* What this task involves *
Wherever a line in the data below holds "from", copy that line.

* Data excerpt *
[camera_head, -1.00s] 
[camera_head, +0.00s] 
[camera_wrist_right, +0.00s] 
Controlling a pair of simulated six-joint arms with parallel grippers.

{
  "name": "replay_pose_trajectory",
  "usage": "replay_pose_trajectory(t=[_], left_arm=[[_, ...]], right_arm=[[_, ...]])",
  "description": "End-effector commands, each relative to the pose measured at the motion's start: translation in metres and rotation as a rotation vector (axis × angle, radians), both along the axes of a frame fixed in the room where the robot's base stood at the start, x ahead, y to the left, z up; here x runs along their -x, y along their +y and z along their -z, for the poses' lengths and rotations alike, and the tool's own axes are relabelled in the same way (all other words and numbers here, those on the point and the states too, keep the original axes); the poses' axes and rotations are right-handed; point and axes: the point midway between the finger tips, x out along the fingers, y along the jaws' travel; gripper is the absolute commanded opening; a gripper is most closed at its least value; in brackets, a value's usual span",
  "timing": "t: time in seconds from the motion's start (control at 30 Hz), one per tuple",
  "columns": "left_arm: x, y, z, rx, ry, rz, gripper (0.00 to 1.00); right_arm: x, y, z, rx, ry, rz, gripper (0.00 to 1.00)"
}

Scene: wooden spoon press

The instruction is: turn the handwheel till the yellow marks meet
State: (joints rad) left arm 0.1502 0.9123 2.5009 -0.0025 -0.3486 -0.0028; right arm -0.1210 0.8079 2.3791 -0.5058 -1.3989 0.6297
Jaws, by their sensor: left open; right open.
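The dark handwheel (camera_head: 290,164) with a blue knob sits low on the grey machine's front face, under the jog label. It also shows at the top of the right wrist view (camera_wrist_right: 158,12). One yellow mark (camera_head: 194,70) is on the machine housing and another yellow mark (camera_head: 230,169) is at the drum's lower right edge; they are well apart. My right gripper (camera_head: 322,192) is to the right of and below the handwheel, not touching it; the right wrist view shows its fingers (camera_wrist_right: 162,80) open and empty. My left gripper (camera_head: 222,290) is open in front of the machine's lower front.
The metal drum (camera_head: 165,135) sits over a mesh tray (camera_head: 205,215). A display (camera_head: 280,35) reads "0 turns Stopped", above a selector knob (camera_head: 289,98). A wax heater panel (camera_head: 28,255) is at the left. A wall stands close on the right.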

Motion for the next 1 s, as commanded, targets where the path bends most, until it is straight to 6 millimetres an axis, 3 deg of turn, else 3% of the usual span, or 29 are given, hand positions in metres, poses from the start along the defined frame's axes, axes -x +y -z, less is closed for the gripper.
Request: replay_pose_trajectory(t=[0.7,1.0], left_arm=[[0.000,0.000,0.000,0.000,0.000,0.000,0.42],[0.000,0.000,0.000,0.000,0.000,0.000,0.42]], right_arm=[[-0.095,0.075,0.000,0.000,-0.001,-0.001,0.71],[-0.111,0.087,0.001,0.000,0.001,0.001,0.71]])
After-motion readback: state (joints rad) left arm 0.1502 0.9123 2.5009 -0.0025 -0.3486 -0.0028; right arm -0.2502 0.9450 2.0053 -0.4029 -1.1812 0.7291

* In response *
  "timing": "t: time in seconds from the motion's start (control at 30 Hz), one per tuple",
Motion for the next 1 s, as commanded, targets where the path bends most, until it is straight to 6 millimetres an axis, 3 deg of turn, else 3% of the usual span, or 29 are given, hand positions in metres, poses from the start along the defined frame's axes, axes -x +y -z, less is closed for the gripper.

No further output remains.